_Robot episode data_

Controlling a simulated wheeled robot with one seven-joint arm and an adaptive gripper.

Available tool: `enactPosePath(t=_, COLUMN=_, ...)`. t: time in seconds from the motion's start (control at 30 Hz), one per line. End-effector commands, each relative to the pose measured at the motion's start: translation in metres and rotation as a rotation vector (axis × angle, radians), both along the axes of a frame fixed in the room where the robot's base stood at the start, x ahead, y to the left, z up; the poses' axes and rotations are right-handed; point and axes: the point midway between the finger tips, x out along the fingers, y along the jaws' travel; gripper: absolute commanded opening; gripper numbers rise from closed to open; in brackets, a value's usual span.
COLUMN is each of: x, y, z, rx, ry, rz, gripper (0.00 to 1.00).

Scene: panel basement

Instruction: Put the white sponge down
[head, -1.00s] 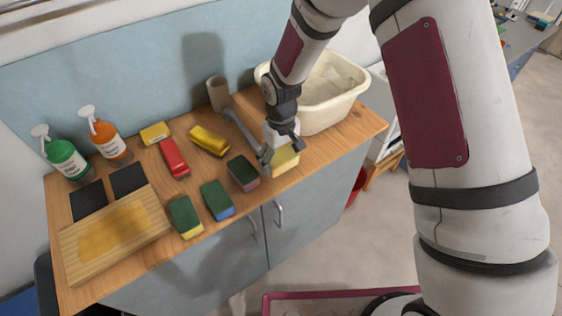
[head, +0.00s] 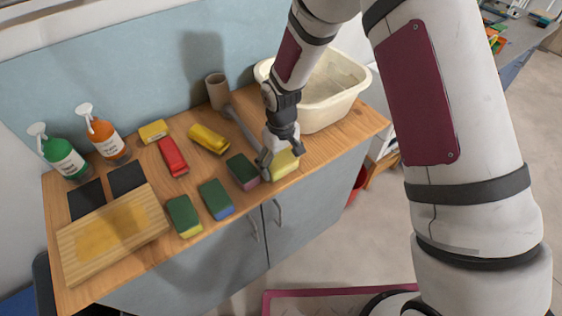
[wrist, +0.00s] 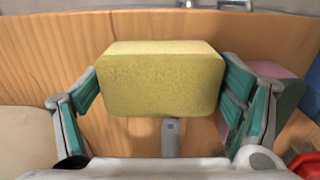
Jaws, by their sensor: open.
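A pale yellow sponge with a lighter top face (wrist: 160,82), the closest match to the white sponge, is at the counter's front edge, right of the other sponges. It also shows in the head view (head: 285,167), partly hidden by my gripper (head: 281,158). In the wrist view my gripper (wrist: 161,100) is open, with one green-padded finger on each side of the sponge. The fingers are very close to its sides; I cannot tell whether they touch. The sponge appears to rest on the wooden counter (head: 325,147).
A dark green and pink sponge (head: 242,171) lies just left of my gripper. Several other sponges, a red brush-like item (head: 172,157) and a cutting board (head: 112,232) lie further left. A cream basin (head: 325,95) stands behind right.

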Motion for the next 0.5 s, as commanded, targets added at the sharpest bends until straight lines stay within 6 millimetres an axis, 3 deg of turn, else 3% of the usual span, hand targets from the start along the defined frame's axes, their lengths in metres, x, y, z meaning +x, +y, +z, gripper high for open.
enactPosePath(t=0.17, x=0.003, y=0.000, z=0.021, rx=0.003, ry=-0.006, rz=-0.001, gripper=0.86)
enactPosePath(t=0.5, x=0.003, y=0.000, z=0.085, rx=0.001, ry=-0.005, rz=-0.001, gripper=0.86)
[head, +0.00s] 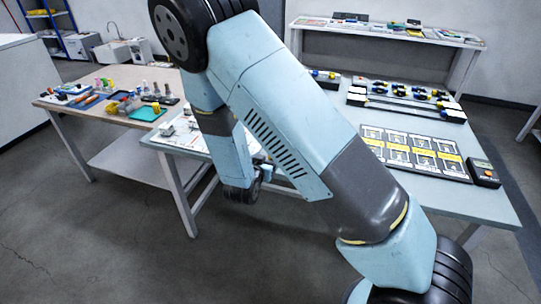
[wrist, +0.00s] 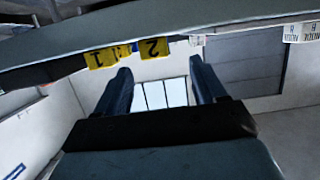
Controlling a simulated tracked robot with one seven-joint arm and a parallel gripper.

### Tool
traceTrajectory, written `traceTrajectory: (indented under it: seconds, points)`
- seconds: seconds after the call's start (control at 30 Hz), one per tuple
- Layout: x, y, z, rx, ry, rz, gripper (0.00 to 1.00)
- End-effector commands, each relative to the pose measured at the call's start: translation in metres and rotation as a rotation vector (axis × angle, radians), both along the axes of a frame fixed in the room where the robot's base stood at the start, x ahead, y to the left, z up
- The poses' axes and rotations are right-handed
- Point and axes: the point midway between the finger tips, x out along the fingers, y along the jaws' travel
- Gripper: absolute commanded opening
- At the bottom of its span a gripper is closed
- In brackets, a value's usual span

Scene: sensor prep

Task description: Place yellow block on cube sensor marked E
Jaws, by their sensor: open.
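My gripper (wrist: 161,88) shows in the wrist view with its two dark fingers apart and nothing between them. Two yellow pieces marked 1 (wrist: 101,58) and 2 (wrist: 154,48) are beyond the fingertips in the wrist view, along a grey edge. White lettered pieces (wrist: 301,32) sit along the same edge at the right. I cannot tell which thing is the yellow block. No cube marked E can be made out in either view.
The pale blue table (head: 488,205) holds a board with yellow labels (head: 415,150), a dark handheld device (head: 483,173) and blocks on rails. A wooden table (head: 62,104) at left holds many small items. A shelf bench (head: 385,42) stands behind. Grey floor is free in front.

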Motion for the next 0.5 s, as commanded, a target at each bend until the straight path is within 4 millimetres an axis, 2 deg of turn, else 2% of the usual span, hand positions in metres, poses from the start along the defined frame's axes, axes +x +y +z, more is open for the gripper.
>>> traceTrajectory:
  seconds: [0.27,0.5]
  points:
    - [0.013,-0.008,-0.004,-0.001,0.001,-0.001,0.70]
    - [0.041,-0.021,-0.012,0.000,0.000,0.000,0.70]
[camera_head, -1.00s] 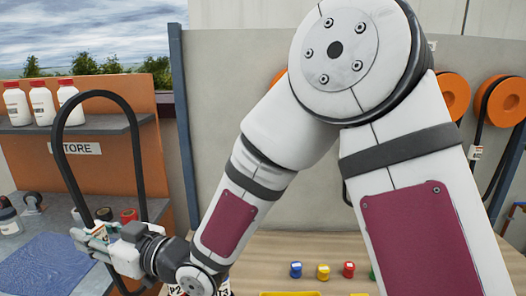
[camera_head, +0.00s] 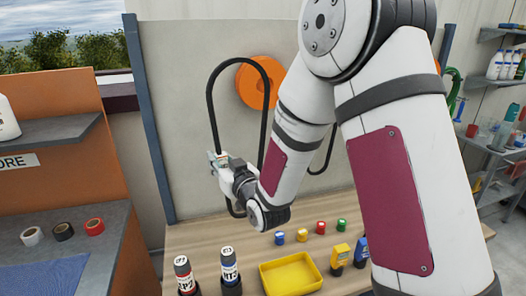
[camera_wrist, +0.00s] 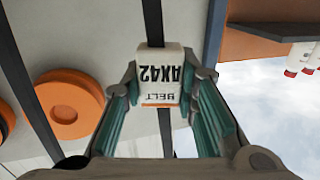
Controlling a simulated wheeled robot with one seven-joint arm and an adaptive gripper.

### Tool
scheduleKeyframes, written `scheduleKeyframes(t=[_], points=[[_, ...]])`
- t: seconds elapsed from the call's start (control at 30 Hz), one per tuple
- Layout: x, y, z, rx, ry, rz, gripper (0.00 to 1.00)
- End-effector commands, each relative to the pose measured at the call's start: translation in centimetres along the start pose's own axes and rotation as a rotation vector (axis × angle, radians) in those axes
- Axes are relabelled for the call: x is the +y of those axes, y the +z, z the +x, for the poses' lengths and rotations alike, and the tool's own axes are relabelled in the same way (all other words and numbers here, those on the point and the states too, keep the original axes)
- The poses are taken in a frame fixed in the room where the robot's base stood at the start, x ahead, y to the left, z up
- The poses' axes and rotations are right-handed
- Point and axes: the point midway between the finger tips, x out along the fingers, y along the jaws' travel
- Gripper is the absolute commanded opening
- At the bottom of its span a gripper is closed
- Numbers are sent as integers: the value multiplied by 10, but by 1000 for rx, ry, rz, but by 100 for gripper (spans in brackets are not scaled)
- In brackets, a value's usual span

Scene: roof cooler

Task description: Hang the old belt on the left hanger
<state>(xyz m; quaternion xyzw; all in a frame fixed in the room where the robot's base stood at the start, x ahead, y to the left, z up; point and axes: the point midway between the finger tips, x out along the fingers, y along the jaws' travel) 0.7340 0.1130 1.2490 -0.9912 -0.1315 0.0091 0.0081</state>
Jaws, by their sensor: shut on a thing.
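A black looped belt (camera_head: 212,110) rises upright from my gripper (camera_head: 216,162) in the head view, in front of the grey panel. My gripper is shut on the belt's white label, which reads BELT AX42 (camera_wrist: 162,75) in the wrist view. An orange round hanger (camera_head: 262,82) is on the panel, partly behind the loop's right side and my arm. It looks bare, and I cannot tell how far the belt is from it. In the wrist view an orange hanger (camera_wrist: 70,105) shows left of the label.
A wooden bench (camera_head: 215,238) below carries a yellow tray (camera_head: 291,272), two labelled bottles (camera_head: 229,268) and several small coloured containers. An orange shelf unit (camera_head: 60,100) stands at left. A dark post (camera_head: 150,120) edges the panel. Another dark strand (camera_head: 325,155) hangs behind my arm.

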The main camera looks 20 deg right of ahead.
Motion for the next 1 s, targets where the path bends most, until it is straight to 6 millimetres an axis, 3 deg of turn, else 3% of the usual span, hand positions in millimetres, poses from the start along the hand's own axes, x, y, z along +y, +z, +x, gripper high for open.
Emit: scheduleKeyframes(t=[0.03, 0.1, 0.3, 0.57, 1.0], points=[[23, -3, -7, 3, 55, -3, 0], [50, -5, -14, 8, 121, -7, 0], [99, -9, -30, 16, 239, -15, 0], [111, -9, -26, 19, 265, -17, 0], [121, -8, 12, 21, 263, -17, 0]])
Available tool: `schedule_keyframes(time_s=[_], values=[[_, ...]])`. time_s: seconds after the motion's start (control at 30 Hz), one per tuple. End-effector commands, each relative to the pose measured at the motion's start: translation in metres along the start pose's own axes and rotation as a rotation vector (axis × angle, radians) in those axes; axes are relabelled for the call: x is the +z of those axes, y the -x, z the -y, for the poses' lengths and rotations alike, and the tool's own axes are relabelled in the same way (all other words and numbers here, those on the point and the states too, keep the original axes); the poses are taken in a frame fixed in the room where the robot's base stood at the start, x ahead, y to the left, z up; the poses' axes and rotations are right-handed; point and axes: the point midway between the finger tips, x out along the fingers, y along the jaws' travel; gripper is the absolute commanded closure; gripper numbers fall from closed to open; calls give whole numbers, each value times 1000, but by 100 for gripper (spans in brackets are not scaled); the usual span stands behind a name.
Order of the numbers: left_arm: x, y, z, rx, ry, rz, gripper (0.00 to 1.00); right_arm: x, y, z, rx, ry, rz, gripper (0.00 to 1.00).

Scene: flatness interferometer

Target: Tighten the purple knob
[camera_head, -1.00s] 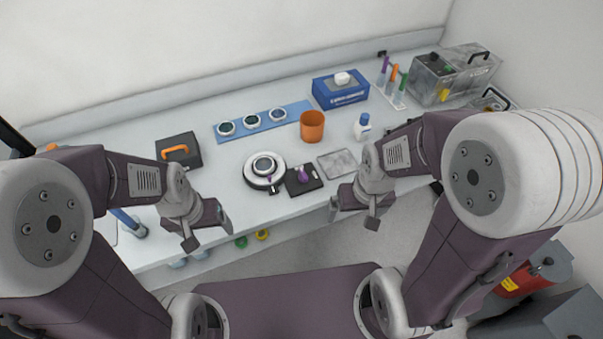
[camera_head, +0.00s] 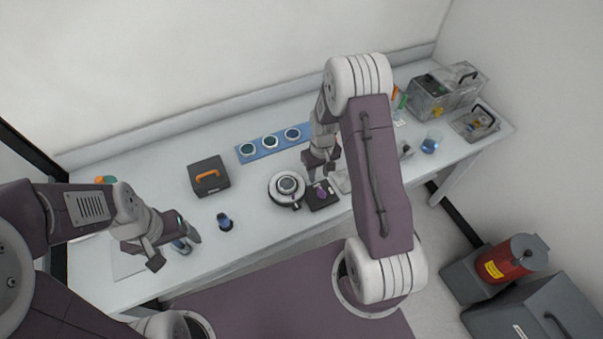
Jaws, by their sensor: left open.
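A purple piece (camera_head: 321,190), which looks like a knob or handle, sits on a small black pad (camera_head: 326,203) at the front middle of the bench. Left of the pad is a round white instrument (camera_head: 287,187) with a dark ring on top and a dark part at its front. Whether a purple knob is on the instrument is too small to tell. My right gripper (camera_head: 320,174) points down just above and behind the purple piece; its jaw gap is unclear. My left gripper (camera_head: 174,250) is open at the left front, with a blue-and-grey item (camera_head: 181,245) close to its fingers.
A blue strip with several round discs (camera_head: 270,142) lies behind the instrument. A black box with an orange handle (camera_head: 208,175) stands to the left. A small dark blue item (camera_head: 224,222) stands near the front edge. Grey cases (camera_head: 447,92) and a beaker (camera_head: 432,142) are at right.

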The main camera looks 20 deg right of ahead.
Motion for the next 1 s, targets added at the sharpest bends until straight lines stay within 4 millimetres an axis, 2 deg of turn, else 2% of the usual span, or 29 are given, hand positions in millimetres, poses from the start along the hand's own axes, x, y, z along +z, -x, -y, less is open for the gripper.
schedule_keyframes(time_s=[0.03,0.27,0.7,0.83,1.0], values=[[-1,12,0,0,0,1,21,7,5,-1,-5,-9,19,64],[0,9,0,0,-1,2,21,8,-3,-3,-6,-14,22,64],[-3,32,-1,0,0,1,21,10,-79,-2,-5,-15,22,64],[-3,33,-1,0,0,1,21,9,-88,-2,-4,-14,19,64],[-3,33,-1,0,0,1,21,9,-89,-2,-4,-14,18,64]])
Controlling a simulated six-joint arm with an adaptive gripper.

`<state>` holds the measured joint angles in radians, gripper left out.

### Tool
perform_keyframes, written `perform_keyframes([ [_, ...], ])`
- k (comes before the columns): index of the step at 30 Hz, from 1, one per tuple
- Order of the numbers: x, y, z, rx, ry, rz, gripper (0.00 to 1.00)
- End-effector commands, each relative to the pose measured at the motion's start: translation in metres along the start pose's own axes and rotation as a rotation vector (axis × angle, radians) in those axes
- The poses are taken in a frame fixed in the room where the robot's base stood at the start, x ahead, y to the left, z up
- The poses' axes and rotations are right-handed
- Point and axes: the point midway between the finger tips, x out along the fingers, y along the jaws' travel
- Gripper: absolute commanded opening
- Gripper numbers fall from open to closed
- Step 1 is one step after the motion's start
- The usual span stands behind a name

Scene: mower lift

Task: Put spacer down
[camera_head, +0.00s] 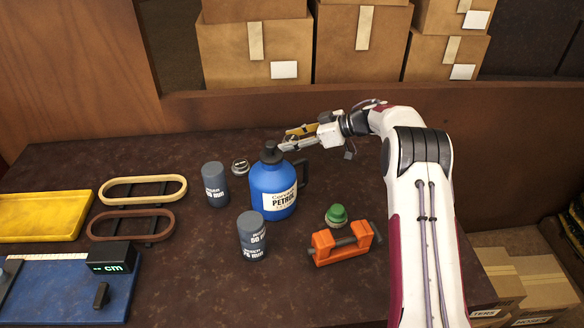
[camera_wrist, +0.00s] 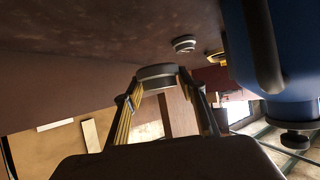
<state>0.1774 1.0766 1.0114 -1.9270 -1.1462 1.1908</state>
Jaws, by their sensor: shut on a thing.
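My gripper (camera_head: 286,139) is at the back of the bench, just behind and right of the petrol can's cap. In the wrist view my gripper (camera_wrist: 158,82) is shut on a short grey round spacer (camera_wrist: 157,71), held between its fingertips above the bench. In the head view the held spacer is not clearly visible near the can's cap. Two grey labelled spacer cylinders stand upright, one left of the can (camera_head: 215,184) and one in front of it (camera_head: 252,238).
The blue petrol can (camera_head: 272,190) stands close to my gripper. A green-capped item (camera_head: 336,216) and orange vise (camera_head: 342,244) are to the right. Oval belts (camera_head: 143,189), a yellow tray (camera_head: 45,216) and a measuring board (camera_head: 60,292) lie left. The back left of the bench is clear.

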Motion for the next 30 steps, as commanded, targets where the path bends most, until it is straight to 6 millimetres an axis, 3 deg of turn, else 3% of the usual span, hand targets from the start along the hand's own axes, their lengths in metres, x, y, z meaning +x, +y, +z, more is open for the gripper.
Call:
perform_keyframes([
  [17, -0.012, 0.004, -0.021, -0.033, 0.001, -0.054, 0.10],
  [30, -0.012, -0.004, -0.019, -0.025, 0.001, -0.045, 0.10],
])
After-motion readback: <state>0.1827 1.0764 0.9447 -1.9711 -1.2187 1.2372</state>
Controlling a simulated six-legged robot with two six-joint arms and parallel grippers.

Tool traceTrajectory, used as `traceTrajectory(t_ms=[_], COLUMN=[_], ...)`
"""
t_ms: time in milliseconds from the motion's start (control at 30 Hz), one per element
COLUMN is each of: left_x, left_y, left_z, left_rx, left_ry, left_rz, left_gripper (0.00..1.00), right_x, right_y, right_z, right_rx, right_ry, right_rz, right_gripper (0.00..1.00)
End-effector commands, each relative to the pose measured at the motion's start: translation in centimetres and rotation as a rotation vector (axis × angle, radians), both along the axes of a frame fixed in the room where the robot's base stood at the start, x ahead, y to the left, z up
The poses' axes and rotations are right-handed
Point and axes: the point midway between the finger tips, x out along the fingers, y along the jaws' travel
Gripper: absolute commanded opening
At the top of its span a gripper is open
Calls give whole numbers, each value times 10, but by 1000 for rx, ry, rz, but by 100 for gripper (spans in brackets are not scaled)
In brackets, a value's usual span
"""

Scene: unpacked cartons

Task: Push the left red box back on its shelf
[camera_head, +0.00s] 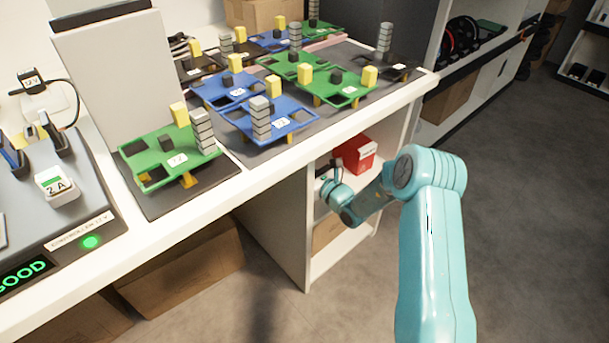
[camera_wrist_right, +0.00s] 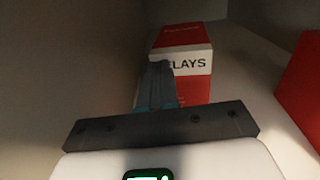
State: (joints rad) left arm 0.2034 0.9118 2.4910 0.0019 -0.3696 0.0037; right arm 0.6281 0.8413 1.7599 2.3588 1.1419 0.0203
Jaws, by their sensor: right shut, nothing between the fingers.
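In the right wrist view a red and white box (camera_wrist_right: 192,62) with lettering ending in "LAYS" stands on the shelf, straight ahead of my right gripper (camera_wrist_right: 160,72). The gripper is shut and empty. Its fingertips overlap the left part of the box's front; I cannot tell whether they touch it. A second red box (camera_wrist_right: 304,92) is at the right edge of that view, nearer the camera. In the head view one red box (camera_head: 356,153) shows under the worktop, just right of my right gripper (camera_head: 326,176). The other box is hidden there. My left gripper is out of view.
The worktop (camera_head: 232,180) overhangs the shelf and carries green and blue trays. The shelf unit's side panel (camera_head: 275,225) stands left of the gripper. A cardboard carton (camera_head: 326,232) sits on the lower shelf. The floor at right is clear.

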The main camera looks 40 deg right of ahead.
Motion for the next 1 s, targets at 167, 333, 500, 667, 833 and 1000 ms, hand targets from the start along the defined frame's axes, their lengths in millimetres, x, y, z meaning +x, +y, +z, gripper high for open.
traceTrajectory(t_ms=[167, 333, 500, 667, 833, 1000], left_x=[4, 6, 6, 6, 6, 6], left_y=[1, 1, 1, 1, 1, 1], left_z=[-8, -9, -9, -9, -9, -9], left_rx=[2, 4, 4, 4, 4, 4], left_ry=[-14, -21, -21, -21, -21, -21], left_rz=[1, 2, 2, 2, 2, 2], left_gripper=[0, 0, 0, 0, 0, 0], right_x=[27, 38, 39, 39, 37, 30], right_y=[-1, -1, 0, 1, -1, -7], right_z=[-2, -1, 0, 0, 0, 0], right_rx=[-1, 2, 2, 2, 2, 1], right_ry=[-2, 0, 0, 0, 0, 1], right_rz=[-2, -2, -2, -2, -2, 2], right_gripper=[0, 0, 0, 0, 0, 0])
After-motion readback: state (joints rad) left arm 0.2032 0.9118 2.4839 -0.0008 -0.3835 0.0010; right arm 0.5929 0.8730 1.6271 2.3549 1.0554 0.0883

_Goal_
Retype exactly the lines from the one with "t_ms: time in" through the one with "[camera_wrist_right, +0.00s]", both included, and nothing else; leave out the pictures.

_Complete answer_
t_ms: time in milliseconds from the motion's start (control at 30 Hz), one per element
COLUMN is each of: left_x, left_y, left_z, left_rx, left_ry, left_rz, left_gripper (0.00..1.00), right_x, right_y, right_z, right_rx, right_ry, right_rz, right_gripper (0.00..1.00)
End-effector commands, each relative to the pose measured at the motion's start: translation in centimetres and rotation as a rotation vector (axis × angle, radians), both along the axes of a frame fixed in the room where the robot's base stood at the start, x ahead, y to the left, z up
The poses' axes and rotations are right-handed
Point and axes: the point midway between the finger tips, x out along the fingers, y along the jaws' travel
Gripper: absolute commanded opening
At the top of its span a gripper is open
Calls give whole numbers, each value times 10, but by 1000 for rx, ry, rz, but by 100 for gripper (spans in brackets are not scaled)
In brackets, a value's usual span
"""

Scene: unpacked cartons

Task: Push the left red box back on its shelf
[camera_head, +0.00s] 
[camera_wrist_right, +0.00s] 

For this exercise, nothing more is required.